The definition of the exit pupil is the image of the objective as viewed through the eyepiece. For this I need the distance between the eyepiece and objective $s_{oe} = f_o + L + f_e$, which again requires knowldge of $f_e$,
the focal length of the eyepiece, but I can't seem to figure out a way to calculate this. What I tried was to calculate the focal length using transverse magnification:
\begin{equation}
f_e = M_ex_o = M_e(L + f_o) = 1.64\rm\,m,
\end{equation}
and using this I calculated the distance of the exit pupil to be
\begin{equation}
s_i = \left(\frac 1 {f_o} - \frac 1 {f_o + L + f_e}\right)^{-1} \approx 18\,\rm m,
\end{equation}
which is preposterous, as the eye would have to be placed this far from the microscope. I would not even be able to see the microscope itself from this distance without my glasses...
What I didn't try was to use the near distance of an average person $s_l = 25\,\rm cm$ to my advantage, but I'm not sure how to go about this. I guess the microscope could be though of as a pair of correcting eyeglasses, but which part of the microscope should this function belong to?
--------------------
The length of a microscope pipe is $L=160\,\rm mm$,
the transverse magnification of its objective $M_o = 40\times$
and the diameter $d_o = 5\,\rm mm$.
As for the ocular/eyepiece, its magnification is $M_e = 10\times$.
1. Find out the focal length of the objective $f_o$
2. At what distance from the objective must object be placed in order for a sharp image to form
3. What is the numerical aperture of the objective?
4. Where is the exit pupil of the microscope located,
if the near distance of an average person is $25\,\rm cm$?
An attempt at a solution:
--------------------------------------
1. Using the transverse magnification equation for a thin lens,
the focal length of the objective can be found out to be
\begin{equation}
f_o = -\frac L {M_o} = -\frac{160\,\rm mm}{-40} = 4\,\rm mm\,.
\end{equation}
2. Using the focal length $f_o$, if the distance of the image
formed by the objective is known to be $s_i = f_o + L$ we can solve for $s_o$ using the thin lens equation:
\begin{equation}
s_o
= \left(\frac 1 {f_o} - \frac 1 {f_o + L}\right)^{-1}
\approx 4.1\,\rm mm\,.
\end{equation}
3. The numerical aperture $\rm NA$ is defined as
\begin{equation}
{\rm NA} = n_i\sin\theta_{\rm max},
\end{equation}
where $n_i$ is the refractive index of the substance surrounding the object.
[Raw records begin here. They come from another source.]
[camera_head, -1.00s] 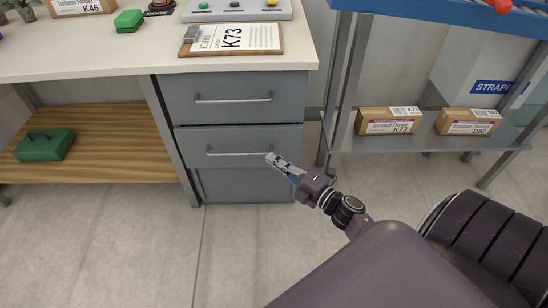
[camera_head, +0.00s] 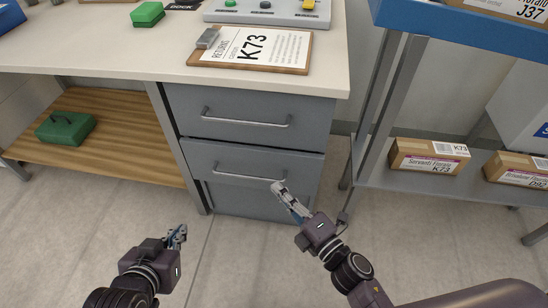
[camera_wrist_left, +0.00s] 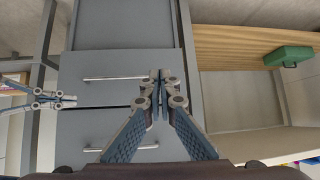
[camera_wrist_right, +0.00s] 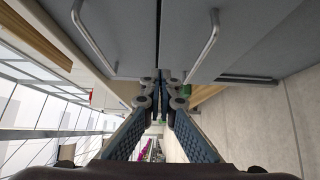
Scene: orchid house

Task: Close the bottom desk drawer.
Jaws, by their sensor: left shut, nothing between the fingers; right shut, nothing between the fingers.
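The upper drawer (camera_head: 240,128) and the lower handled drawer (camera_head: 250,166) each have a bar handle; a plain panel (camera_head: 250,203) without visible handle is beneath. The lower handled drawer stands slightly forward of this panel; how far is unclear. My right gripper (camera_head: 280,188) is shut and empty, overlapping that drawer's lower right front; contact cannot be told. My left gripper (camera_head: 178,234) is shut and empty, lower left, apart from the drawers. The left wrist view shows both handles and the drawer front (camera_wrist_left: 98,98).
A wooden shelf (camera_head: 120,155) with a green case (camera_head: 65,128) is left of the drawers. A metal rack (camera_head: 400,184) with labelled boxes (camera_head: 428,156) stands to the right. The desktop (camera_head: 110,50) holds a clipboard (camera_head: 255,48). Floor in front is clear.

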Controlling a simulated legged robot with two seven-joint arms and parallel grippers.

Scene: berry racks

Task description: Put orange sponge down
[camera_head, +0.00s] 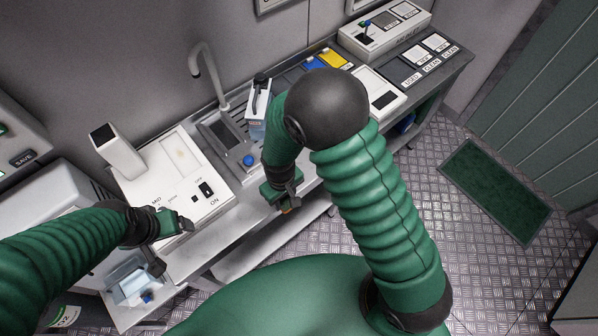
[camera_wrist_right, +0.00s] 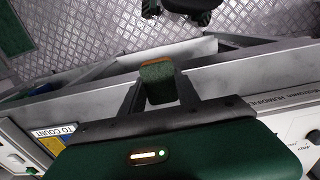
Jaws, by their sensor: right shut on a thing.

Here it is assumed to be air, so $n_i \approx 1$.
The maximum angle where light from a point on the lens axis can penetrate the objective lens can be found out from the diameter of the lens and the object distance:
\begin{equation}
\theta_{\rm max} = \tan^{-1}\left(\frac{d_o}{2s_o}\right) \approx 0.548,
\end{equation}
so
\begin{equation}
{\rm NA} = \sin\left(0.548\right) \approx 0.52\,.
\end{equation}
4. This is where I got stuck.
The definition of the exit pupil is the image of the objective as viewed through the eyepiece. For this I need the distance between the eyepiece and objective $s_{oe} = f_o + L + f_e$, which again requires knowldge of $f_e$,
the focal length of the eyepiece, but I can't seem to figure out a way to calculate this. What I tried was to calculate the focal length using transverse magnification:
\begin{equation}
f_e = M_ex_o = M_e(L + f_o) = 1.64\rm\,m,
\end{equation}
and using this I calculated the distance of the exit pupil to be
\begin{equation}
s_i = \left(\frac 1 {f_o} - \frac 1 {f_o + L + f_e}\right)^{-1} \approx 18\,\rm m,
\end{equation}
which is preposterous, as the eye would have to be placed this far from the microscope. I would not even be able to see the microscope itself from this distance without my glasses...
What I didn't try was to use the near distance of an average person $s_l = 25\,\rm cm$ to my advantage, but I'm not sure how to go about this. I guess the microscope could be though of as a pair of correcting eyeglasses, but which part of the microscope should this function belong to?